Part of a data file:

<<<<

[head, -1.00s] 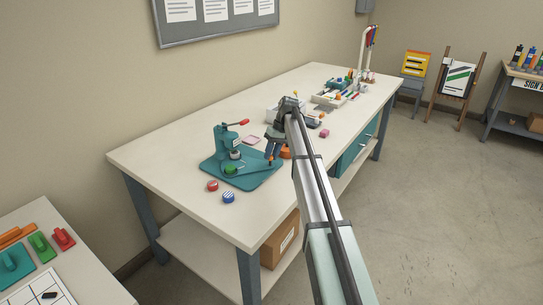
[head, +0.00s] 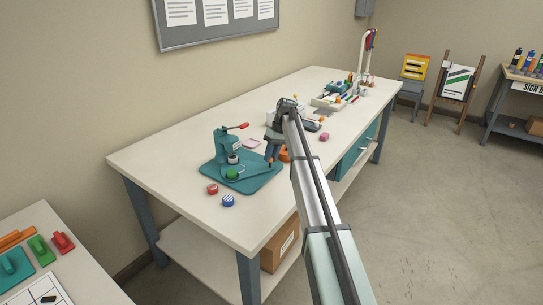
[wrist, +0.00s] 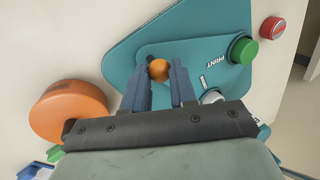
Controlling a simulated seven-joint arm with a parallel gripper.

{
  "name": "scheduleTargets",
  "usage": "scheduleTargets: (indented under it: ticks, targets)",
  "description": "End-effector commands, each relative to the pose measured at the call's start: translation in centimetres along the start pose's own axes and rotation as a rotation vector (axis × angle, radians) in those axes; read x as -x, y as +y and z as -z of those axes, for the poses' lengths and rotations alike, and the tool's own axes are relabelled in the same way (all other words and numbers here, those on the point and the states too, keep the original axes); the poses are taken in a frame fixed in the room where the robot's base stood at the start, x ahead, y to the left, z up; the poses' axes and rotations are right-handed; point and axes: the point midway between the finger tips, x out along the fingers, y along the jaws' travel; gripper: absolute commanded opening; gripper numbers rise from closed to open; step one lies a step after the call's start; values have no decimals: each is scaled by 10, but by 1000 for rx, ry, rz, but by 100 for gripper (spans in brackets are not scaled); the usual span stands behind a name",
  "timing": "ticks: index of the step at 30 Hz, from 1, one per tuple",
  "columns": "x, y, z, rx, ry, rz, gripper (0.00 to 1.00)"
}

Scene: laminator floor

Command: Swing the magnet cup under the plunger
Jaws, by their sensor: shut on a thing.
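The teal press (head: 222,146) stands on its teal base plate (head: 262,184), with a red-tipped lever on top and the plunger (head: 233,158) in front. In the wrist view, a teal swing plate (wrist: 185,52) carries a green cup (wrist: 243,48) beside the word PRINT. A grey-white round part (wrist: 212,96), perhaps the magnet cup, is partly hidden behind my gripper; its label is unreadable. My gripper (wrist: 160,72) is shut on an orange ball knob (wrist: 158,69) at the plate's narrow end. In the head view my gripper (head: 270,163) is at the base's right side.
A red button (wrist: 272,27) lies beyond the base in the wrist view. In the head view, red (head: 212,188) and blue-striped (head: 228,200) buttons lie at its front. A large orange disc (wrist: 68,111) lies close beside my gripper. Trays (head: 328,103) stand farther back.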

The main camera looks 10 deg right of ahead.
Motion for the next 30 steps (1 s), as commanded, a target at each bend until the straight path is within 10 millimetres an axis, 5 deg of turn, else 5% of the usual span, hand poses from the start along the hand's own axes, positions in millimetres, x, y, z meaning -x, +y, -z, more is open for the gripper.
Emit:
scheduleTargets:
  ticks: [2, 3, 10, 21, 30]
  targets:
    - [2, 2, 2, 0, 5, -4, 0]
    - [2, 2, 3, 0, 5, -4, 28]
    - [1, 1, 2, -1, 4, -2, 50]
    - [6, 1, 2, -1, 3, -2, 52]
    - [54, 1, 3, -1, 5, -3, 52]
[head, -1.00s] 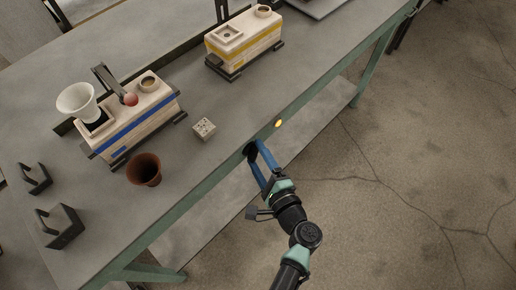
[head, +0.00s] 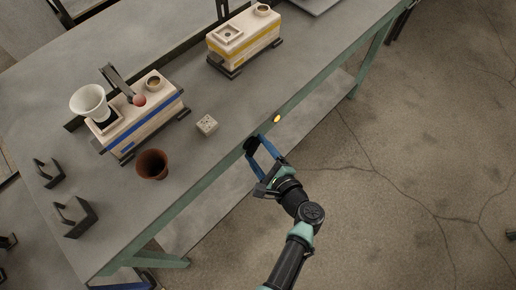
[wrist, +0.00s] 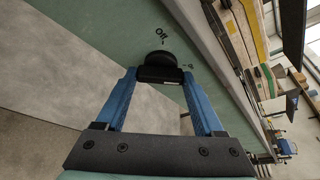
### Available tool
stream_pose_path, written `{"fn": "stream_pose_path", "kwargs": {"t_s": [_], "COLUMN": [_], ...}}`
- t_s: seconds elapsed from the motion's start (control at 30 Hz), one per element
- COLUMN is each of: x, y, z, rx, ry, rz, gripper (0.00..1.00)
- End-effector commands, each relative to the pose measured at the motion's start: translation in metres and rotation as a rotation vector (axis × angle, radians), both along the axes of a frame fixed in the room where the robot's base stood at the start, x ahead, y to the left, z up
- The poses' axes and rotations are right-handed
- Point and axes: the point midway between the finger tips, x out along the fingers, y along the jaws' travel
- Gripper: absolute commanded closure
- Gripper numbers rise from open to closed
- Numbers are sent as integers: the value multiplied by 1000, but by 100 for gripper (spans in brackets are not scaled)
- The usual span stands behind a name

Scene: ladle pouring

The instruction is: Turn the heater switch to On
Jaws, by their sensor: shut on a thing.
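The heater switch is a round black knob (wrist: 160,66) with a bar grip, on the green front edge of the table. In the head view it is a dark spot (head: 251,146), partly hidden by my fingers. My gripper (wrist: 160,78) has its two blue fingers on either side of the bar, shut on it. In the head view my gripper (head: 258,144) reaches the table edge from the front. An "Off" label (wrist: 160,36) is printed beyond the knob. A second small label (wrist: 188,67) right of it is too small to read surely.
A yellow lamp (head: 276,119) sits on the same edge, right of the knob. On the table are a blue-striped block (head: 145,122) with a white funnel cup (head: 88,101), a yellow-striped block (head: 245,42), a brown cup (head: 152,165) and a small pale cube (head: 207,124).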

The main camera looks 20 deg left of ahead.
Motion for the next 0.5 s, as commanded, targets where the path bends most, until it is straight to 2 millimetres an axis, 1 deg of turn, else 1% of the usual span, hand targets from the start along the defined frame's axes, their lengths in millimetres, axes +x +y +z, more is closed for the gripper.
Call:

>>>>

== Instruction ==
Where a line holds "camera", copy that line.

== Written solution ==
The main camera looks 10 deg right of ahead.
The main camera looks 20 deg left of ahead.

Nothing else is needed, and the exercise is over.